-- INSTRUCTION --
Each line should be copied exactly.
>>
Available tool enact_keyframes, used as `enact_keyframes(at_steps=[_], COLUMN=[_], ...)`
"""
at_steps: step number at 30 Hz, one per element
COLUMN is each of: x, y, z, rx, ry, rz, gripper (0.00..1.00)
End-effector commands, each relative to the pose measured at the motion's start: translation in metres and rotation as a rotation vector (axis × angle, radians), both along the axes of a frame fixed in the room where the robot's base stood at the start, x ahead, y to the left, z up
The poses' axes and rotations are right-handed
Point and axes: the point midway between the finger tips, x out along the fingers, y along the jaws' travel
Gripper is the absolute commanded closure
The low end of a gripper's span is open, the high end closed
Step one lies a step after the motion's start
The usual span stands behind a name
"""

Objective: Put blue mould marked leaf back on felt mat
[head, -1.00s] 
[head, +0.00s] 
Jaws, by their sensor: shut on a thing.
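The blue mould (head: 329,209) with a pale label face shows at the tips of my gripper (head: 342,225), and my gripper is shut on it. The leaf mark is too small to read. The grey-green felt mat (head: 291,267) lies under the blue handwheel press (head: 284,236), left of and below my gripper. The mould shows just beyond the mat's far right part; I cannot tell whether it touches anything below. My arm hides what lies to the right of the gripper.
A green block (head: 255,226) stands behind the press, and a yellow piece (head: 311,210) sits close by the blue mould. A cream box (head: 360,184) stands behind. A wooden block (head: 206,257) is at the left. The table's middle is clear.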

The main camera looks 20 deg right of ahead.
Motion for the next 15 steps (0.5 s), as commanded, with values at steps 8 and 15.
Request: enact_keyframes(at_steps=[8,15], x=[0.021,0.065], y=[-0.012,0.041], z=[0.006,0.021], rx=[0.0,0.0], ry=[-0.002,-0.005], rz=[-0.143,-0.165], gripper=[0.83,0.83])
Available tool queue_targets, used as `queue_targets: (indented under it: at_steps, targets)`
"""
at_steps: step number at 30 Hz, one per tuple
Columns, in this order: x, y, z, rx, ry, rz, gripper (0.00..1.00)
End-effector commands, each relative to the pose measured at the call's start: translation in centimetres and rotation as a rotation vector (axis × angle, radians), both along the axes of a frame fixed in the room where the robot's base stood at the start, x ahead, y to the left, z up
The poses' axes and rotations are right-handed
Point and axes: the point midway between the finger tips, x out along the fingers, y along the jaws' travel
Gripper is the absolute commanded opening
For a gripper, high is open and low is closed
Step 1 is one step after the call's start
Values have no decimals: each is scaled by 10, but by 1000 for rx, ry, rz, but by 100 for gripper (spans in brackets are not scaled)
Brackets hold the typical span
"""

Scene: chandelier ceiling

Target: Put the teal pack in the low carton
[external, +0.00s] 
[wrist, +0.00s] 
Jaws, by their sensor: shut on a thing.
<<
-- REPLY TO THE EXERCISE --
Available tool enact_keyframes, used as `enact_keyframes(at_steps=[_], COLUMN=[_], ...)`
"""
at_steps: step number at 30 Hz, one per element
COLUMN is each of: x, y, z, rx, ry, rz, gripper (0.00..1.00)
End-effector commands, each relative to the pose measured at the motion's start: translation in metres and rotation as a rotation vector (axis × angle, radians), both along the axes of a frame fixed in the room where the robot's base stood at the start, x ahead, y to the left, z up
The poses' axes and rotations are right-handed
Point and axes: the point midway between the finger tips, x out along the fingers, y along the jaws' travel
Gripper is the absolute commanded closure
The low end of a gripper's span is open, the high end closed
Step one lies a step after the motion's start
The usual span stands behind a name
"""

Objective: Put blue mould marked leaf back on felt mat
[head, -1.00s] 
[head, +0.00s] 
Jaws, by their sensor: shut on a thing.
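The blue mould (head: 329,209) with a pale label face shows at the tips of my gripper (head: 342,225), and my gripper is shut on it. The leaf mark is too small to read. The grey-green felt mat (head: 291,267) lies under the blue handwheel press (head: 284,236), left of and below my gripper. The mould shows just beyond the mat's far right part; I cannot tell whether it touches anything below. My arm hides what lies to the right of the gripper.
A green block (head: 255,226) stands behind the press, and a yellow piece (head: 311,210) sits close by the blue mould. A cream box (head: 360,184) stands behind. A wooden block (head: 206,257) is at the left. The table's middle is clear.

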The main camera looks 20 deg right of ahead.
Motion for the next 15 steps (0.5 s), as commanded, with values at steps 8 and 15.
Request: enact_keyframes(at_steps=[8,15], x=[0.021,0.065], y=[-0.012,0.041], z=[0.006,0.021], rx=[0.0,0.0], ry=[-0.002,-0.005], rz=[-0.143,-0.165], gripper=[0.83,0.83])
Available tool queue_targets, used as `queue_targets: (indented under it: at_steps, targets)`
"""
at_steps: step number at 30 Hz, one per tuple
Columns, in this order: x, y, z, rx, ry, rz, gripper (0.00..1.00)
End-effector commands, each relative to the pose measured at the call's start: translation in centimetres and rotation as a rotation vector (axis × angle, radians), both along the axes of a frame fixed in the room where the robot's base stood at the start, x ahead, y to the left, z up
The poses' axes and rotations are right-handed
Point and axes: the point midway between the finger tips, x out along the fingers, y along the jaws' travel
Gripper is the absolute commanded opening
For a gripper, high is open and low is closed
Step 1 is one step after the call's start
Values have no decimals: each is scaled by 10, but by 1000 for rx, ry, rz, but by 100 for gripper (spans in brackets are not scaled)
Brackets hold the typical span
"""

Scene: chandelier ceiling

Target: Put the teal pack in the low carton
[external, +0.00s] 
[wrist, +0.00s] 
Jaws, by their sensor: shut on a thing.

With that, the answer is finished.